Try this (Only work with NVidia OpenCL of course) :
uint clock_time()
{
uint clock_time;
asm("mov.u32 %0, %%clock;" : "=r"(clock_time));
return clock_time;
}
The NVIDIA OpenCL SDK has an example Using Inline PTX with OpenCL. The clock register is accessible through inline PTX as the special register %clock. %clock is described in PTX: Parallel Thread Execution ISA manual. You should be able to replace the %%laneid with %%clock.
I have never tested this with OpenCL but use it in CUDA.
Please be warned that the compiler may reorder or remove the register read.
On NVIDIA you can use the following:
typedef unsigned long uint64_t; // if you haven't done so earlier
inline uint64_t n_nv_Clock()
{
uint64_t n_clock;
asm volatile("mov.u64 %0, %%clock64;" : "=l" (n_clock)); // make sure the compiler will not reorder this
return n_clock;
}
The volatile keyword tells the optimizer that you really mean it and don't want it moved / optimized away. This is a standard way of doing so both in PTX and e.g. in gcc.
Note that this returns clocks, not nanoseconds. You need to query for device clock frequency (using clGetDeviceInfo(device, CL_DEVICE_MAX_CLOCK_FREQUENCY, sizeof(freq), &freq, 0))). Also note that on older devices there are two frequencies (or three if you count the memory frequency which is irrelevant in this case): the device clock and the shader clock. What you want is the shader clock.
With the 64-bit version of the register you don't need to worry about overflowing as it generally takes hundreds of years. On the other hand, the 32-bit version can overflow quite often (you can still recover the result - unless it overflows twice).
Now, 10 years later after the question was posted I did some tests on NVidia. I tried running the answers given by user 'Spectral' and 'the swine'. Answer given by 'Spectral' does not work. I always got same invalid values returned by clock_time function.
uint clock_time()
{
uint clock_time;
asm("mov.u32 %0, %%clock;" : "=r"(clock_time)); // this is wrong
return clock_time;
}
After subtracting start and end time I got zero.
So had a look at the PTX assembly which in PyOpenCL you can get this way:
kernel_string = """
your OpenCL code
"""
prg = cl.Program(ctx, kernel_string).build()
print(prg.binaries[0].decode())
It turned out that the clock command was optimized away!
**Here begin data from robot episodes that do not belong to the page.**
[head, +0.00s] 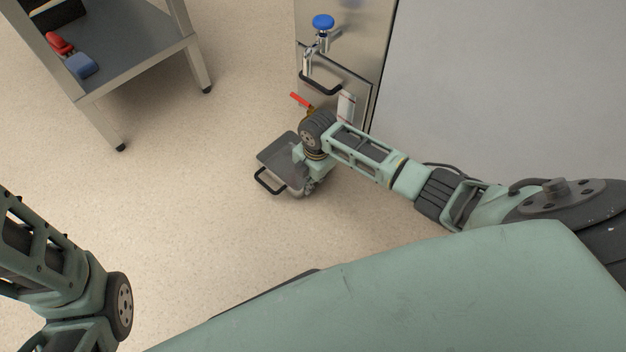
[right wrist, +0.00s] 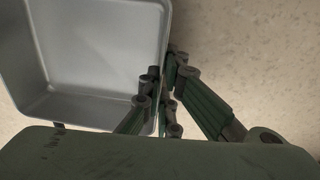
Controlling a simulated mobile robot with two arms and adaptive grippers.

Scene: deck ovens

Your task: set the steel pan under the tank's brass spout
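The steel pan (head: 280,152), a shallow grey tray with a black handle (head: 268,183), is in front of the steel tank (head: 345,35), at floor level or a little above; I cannot tell which. A red valve lever (head: 301,101) sticks out low on the tank; my right arm mostly hides the brass spout. My right gripper (head: 308,182) is at the pan's right side. In the right wrist view its fingers (right wrist: 165,100) are closed on the pan's wall (right wrist: 163,50), one inside and one outside. My left arm shows at lower left; its gripper is out of view.
A blue knob (head: 323,22) and a black handle (head: 320,85) are on the tank's front. A metal table (head: 135,60) with red and blue items stands at upper left. The floor left of the pan is clear.

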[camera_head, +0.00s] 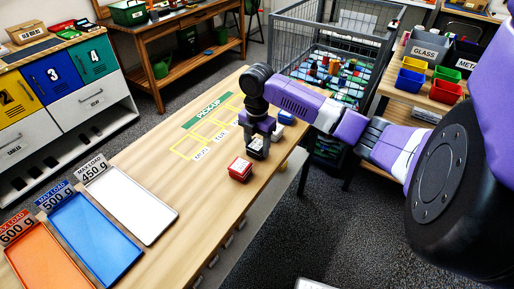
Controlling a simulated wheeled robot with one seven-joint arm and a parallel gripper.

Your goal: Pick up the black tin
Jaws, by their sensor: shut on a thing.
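My gripper (258,152) points down over the right part of the wooden table, near its edge. It is shut on a small dark thing, which looks like the black tin (256,147). The grey fingers hide much of it, and I cannot tell whether it touches the table. A red tin with a pale top (240,169) stands on the table just left of and nearer than my gripper.
A blue and white item (286,117) stands close behind my gripper. White (128,203), blue (94,240) and orange (45,262) trays lie at the table's left end. Yellow outlined pickup squares (190,150) are empty. A wire cage (335,50) stands behind.

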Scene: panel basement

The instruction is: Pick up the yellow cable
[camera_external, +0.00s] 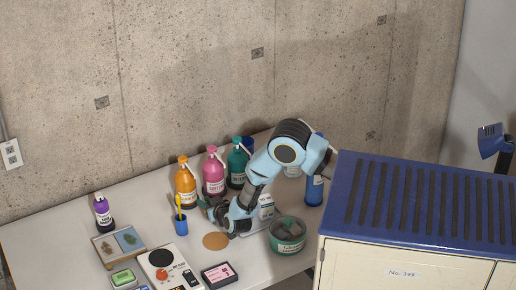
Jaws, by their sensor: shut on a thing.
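I cannot make out a clear yellow cable. A slim yellow item (179,203) stands upright in a small blue cup (181,226), and I cannot tell whether it is the cable. My gripper (204,203) is low over the white table, just right of the cup and in front of the pink bottle. It is shut on something too small and too hidden to name. My arm reaches in from the right and covers part of the table behind it.
Orange (186,187), pink (213,177) and teal (237,166) pump bottles stand behind my gripper. A round cork mat (216,241), a green tin (287,238) and a white scale (165,262) are in front. A blue-topped cabinet (400,255) blocks the right.

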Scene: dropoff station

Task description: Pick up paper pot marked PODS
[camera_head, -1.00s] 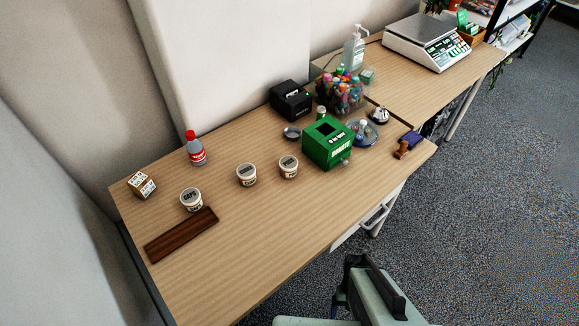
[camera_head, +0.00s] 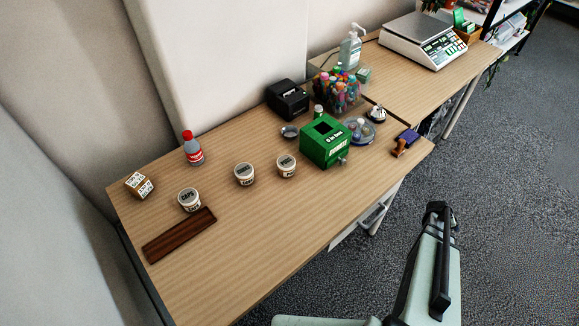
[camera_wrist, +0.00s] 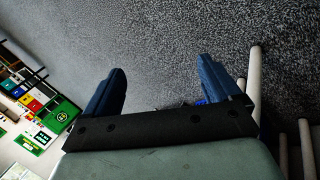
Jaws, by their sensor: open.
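Three white paper pots with lids stand upright on the wooden table in the head view. The left pot (camera_head: 189,200) reads CAPS. The middle pot (camera_head: 244,174) and the right pot (camera_head: 286,166) carry small dark labels; the right one looks like PODS, but the print is too small to be sure. My gripper (camera_wrist: 163,88) shows in the wrist view with two blue fingers spread wide and nothing between them. It faces the grey floor, with no pot in that view. In the head view my arm is off the table's front edge, apart from the pots.
A green box (camera_head: 326,141) stands right of the pots. A dark wooden board (camera_head: 180,236) lies in front of the CAPS pot. A red-capped bottle (camera_head: 193,148), a small metal dish (camera_head: 289,132) and a black printer (camera_head: 288,99) stand behind. The front middle of the table is clear.

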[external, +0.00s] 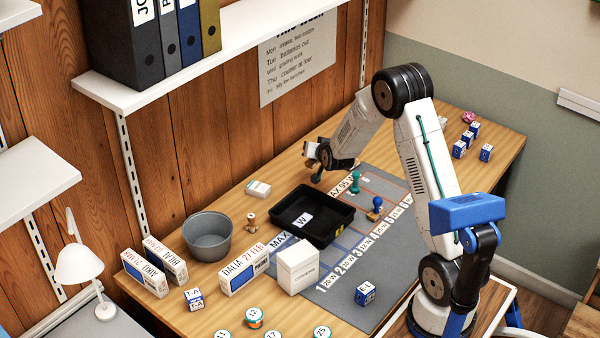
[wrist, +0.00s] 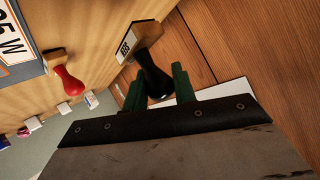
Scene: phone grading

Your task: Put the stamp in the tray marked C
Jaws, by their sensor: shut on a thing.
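My gripper (external: 318,166) is at the far side of the desk, beyond the black tray. In the wrist view its green fingers (wrist: 160,85) are shut on the black handle of a stamp (wrist: 152,70), whose wooden block (wrist: 128,42) carries a small label. I cannot tell whether the block touches the desk. A black tray (external: 342,233) with a card reading W lies at the mat's left edge. No tray marked C is visible. A green stamp (external: 355,182) and a blue stamp (external: 376,206) stand on the mat. A red stamp (wrist: 68,82) shows in the wrist view.
A grey bowl (external: 208,237), a wooden-handled item (external: 251,221) and a small white box (external: 257,189) stand left of the tray. Lettered boxes (external: 243,268) and a white box (external: 298,270) are in front. Several cubes (external: 473,132) sit at the far right. The wooden wall is close behind my gripper.

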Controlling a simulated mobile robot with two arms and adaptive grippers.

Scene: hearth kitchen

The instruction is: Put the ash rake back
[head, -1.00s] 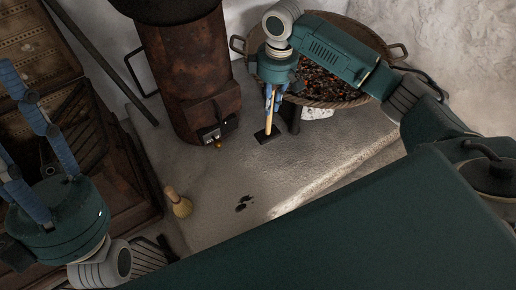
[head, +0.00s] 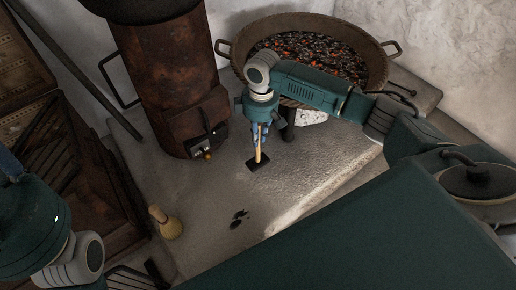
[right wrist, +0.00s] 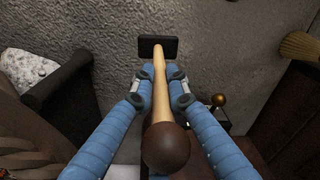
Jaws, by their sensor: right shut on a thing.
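The ash rake (head: 258,152) has a pale wooden handle and a flat dark head. My right gripper (head: 261,131) is shut on the handle, with the head pointing down at the stone hearth (head: 290,188). I cannot tell whether the head touches the stone. In the right wrist view the blue fingers (right wrist: 165,84) close on both sides of the handle (right wrist: 160,92). Its round brown end knob (right wrist: 166,147) is near the camera and its dark head (right wrist: 158,47) is beyond the fingers. My left gripper (head: 9,165) is cut off at the left edge; its fingertips are out of frame.
A rusty stove (head: 170,80) with a small door stands behind left of the rake. A wide pan of glowing embers (head: 232,62) stands behind right. A small brush (head: 169,229) and a dark smudge (head: 238,217) are on the hearth in front. Wooden furniture (head: 20,100) lines the left.

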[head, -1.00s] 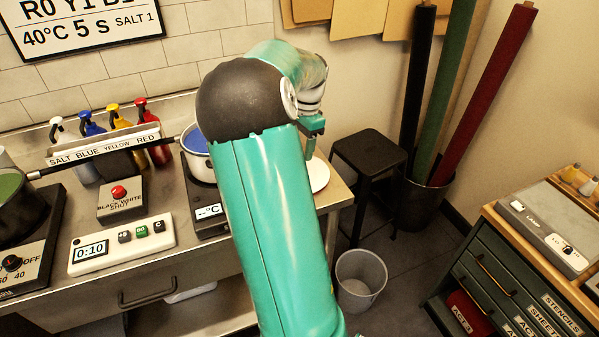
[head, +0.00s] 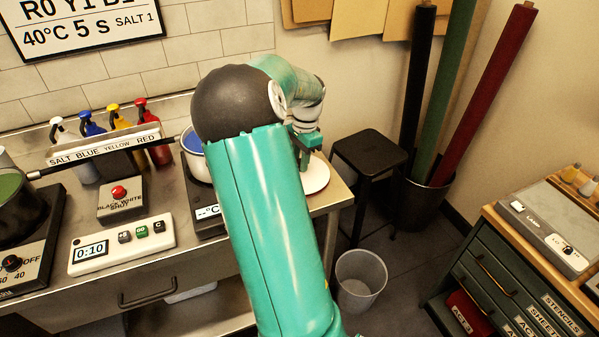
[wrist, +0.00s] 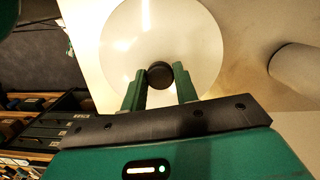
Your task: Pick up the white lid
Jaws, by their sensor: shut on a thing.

So there was no '%clock' instruction in the printed assembly.
Looking into Nvidia's PTX documentation I found the following:
'Normally any memory that is written to will be specified as an out operand, but if there is a hidden side effect on user memory (for example, indirect access of a memory location via an operand), or if you want to stop any memory optimizations around the asm() statement performed during generation of PTX, you can add a "memory" clobbers specification after a 3rd colon, e.g.:'
So the function that actually work is this:
uint clock_time()
{
uint clock_time;
asm volatile ("mov.u32 %0, %%clock;" : "=r"(clock_time) :: "memory");
return clock_time;
}
The assembly contained lines like:
// inline asm
mov.u32 %r13, %clock;
// inline asm
The version given by 'the swine' also works.